_What is required_: Retype word for word the lines lying between the line containing "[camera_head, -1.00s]" and the line containing "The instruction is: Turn", together with those two lines themselves, and nothing besides.

_Task data_:
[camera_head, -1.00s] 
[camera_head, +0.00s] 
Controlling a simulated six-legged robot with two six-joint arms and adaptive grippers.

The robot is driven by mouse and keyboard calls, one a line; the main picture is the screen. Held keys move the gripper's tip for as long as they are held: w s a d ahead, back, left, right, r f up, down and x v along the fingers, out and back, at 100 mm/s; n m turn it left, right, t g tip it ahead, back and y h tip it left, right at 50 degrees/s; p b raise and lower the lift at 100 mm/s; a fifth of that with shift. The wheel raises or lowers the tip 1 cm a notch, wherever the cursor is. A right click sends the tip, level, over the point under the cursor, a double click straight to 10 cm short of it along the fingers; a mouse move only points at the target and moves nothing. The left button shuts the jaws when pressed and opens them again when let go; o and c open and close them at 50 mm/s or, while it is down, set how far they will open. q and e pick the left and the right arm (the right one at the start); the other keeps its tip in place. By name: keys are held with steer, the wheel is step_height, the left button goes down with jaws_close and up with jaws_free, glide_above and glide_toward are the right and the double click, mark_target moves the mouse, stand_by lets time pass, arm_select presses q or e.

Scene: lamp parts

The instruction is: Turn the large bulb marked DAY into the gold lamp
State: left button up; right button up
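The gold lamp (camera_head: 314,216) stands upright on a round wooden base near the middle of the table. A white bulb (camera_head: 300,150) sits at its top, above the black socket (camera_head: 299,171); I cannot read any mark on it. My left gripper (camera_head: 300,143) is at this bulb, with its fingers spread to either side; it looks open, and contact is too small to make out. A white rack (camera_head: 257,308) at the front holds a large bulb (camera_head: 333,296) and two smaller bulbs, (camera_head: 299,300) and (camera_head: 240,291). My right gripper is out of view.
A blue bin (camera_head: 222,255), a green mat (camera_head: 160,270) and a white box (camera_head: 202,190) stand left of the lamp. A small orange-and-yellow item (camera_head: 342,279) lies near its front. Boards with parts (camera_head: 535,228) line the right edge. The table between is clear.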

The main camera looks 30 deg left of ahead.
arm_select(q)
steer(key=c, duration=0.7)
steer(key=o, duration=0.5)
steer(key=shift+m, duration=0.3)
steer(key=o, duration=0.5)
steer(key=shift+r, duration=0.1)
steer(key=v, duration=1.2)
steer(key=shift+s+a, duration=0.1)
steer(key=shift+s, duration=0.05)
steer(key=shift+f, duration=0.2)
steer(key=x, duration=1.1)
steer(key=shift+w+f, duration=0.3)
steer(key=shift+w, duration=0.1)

--

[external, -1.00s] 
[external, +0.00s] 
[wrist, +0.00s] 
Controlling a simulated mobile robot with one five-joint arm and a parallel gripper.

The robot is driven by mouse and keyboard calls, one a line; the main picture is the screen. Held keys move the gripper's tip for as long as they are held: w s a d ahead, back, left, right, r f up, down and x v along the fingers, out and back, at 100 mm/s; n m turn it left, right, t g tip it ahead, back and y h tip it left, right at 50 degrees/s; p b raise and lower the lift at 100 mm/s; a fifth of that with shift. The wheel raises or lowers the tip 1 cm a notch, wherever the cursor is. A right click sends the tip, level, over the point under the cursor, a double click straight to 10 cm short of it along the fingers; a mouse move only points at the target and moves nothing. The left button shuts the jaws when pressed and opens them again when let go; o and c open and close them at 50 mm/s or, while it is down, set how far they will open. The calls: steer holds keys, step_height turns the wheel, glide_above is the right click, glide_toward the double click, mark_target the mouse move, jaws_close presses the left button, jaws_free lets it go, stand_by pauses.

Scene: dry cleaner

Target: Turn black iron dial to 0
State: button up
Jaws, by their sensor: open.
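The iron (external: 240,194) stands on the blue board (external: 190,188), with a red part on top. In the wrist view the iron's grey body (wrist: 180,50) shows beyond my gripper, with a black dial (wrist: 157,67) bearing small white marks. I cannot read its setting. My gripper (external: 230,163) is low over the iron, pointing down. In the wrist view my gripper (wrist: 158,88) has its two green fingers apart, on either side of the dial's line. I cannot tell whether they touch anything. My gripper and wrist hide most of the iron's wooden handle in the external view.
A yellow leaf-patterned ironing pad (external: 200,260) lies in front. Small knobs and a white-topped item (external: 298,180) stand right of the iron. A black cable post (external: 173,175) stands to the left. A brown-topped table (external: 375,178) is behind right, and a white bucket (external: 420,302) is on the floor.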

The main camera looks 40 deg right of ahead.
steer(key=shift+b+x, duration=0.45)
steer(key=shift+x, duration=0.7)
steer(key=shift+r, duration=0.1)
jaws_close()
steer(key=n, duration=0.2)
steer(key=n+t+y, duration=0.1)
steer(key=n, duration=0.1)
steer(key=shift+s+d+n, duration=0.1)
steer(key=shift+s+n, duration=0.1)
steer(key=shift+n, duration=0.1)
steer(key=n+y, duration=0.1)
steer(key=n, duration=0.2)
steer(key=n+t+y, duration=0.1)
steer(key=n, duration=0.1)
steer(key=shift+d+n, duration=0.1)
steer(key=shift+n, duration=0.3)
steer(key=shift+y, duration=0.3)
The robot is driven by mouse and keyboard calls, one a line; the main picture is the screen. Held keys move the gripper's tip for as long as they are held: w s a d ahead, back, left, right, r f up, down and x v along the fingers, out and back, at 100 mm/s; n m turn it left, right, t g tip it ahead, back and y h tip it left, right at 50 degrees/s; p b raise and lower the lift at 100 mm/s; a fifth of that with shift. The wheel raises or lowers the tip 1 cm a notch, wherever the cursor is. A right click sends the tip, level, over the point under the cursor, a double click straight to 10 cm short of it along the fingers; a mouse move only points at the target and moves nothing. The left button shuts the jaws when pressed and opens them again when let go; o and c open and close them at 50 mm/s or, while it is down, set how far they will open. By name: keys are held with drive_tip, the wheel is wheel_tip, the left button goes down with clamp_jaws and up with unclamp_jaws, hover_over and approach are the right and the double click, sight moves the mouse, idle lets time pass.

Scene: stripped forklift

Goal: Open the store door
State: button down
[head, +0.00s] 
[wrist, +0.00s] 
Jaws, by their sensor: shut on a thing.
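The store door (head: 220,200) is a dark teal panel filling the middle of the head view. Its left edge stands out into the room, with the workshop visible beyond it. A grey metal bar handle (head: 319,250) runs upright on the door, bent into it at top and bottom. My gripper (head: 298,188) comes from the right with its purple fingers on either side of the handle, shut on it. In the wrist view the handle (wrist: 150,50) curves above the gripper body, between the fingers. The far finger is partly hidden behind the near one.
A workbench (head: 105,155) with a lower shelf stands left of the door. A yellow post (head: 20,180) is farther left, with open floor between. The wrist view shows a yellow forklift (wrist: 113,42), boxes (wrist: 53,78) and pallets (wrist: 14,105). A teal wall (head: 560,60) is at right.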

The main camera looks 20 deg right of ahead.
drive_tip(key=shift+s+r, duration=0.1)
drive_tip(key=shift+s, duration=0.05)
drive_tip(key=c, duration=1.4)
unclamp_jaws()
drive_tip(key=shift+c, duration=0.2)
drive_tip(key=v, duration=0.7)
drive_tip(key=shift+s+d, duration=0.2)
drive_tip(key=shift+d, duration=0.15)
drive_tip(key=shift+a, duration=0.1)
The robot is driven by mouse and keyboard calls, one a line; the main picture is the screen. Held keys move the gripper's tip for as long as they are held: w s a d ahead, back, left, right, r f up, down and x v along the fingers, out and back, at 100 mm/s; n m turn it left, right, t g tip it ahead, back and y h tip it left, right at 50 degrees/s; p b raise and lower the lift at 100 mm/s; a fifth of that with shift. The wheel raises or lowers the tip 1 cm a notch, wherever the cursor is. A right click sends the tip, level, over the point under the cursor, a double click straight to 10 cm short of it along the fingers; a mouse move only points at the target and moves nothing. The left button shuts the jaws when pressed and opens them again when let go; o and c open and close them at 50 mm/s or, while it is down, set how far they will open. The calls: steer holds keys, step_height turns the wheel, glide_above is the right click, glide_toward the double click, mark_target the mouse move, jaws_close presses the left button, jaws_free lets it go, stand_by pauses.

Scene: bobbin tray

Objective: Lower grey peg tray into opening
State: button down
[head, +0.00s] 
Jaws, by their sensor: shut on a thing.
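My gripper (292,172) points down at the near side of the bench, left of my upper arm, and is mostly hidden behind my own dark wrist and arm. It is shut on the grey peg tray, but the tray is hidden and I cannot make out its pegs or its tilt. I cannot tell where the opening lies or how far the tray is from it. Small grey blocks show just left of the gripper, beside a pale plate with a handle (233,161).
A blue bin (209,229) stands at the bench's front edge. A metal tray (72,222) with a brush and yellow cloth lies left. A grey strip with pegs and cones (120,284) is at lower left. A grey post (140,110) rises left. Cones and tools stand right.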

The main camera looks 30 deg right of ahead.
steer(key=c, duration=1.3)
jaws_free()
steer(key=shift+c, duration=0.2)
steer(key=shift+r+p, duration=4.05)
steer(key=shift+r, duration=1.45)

_Task result_:
[camera_head, -1.00s] 
[camera_head, +0.00s] 
Controlling a simulated six-legged robot with two six-joint arms and adaptive grippers.

The robot is driven by mouse and keyboard calls, one a line; the main picture is the screen. Held keys move the gripper's tip for as long as they are held: w s a d ahead, back, left, right, r f up, down and x v along the fingers, out and back, at 100 mm/s; n m turn it left, right, t g tip it ahead, back and y h tip it left, right at 50 degrees/s; p b raise and lower the lift at 100 mm/s; a fifth of that with shift. The wheel raises or lowers the tip 1 cm a notch, wherever the cursor is. A right click sends the tip, level, over the point under the cursor, a double click straight to 10 cm short of it along the fingers; a mouse move only points at the target and moves nothing. The left button shuts the jaws when pressed and opens them again when let go; o and c open and close them at 50 mm/s or, while it is down, set how far they will open. q and e pick the left and the right arm (the right one at the start); the other keeps its tip in place. By name: keys are held with steer, the wheel is step_height, the left button goes down with jaws_close and up with jaws_free, glide_above and glide_toward are the right and the double click, mark_target moves the mouse, stand_by lets time pass, arm_select presses q or e.

Scene: lamp parts

The instruction is: Turn the large bulb marked DAY into the gold lamp

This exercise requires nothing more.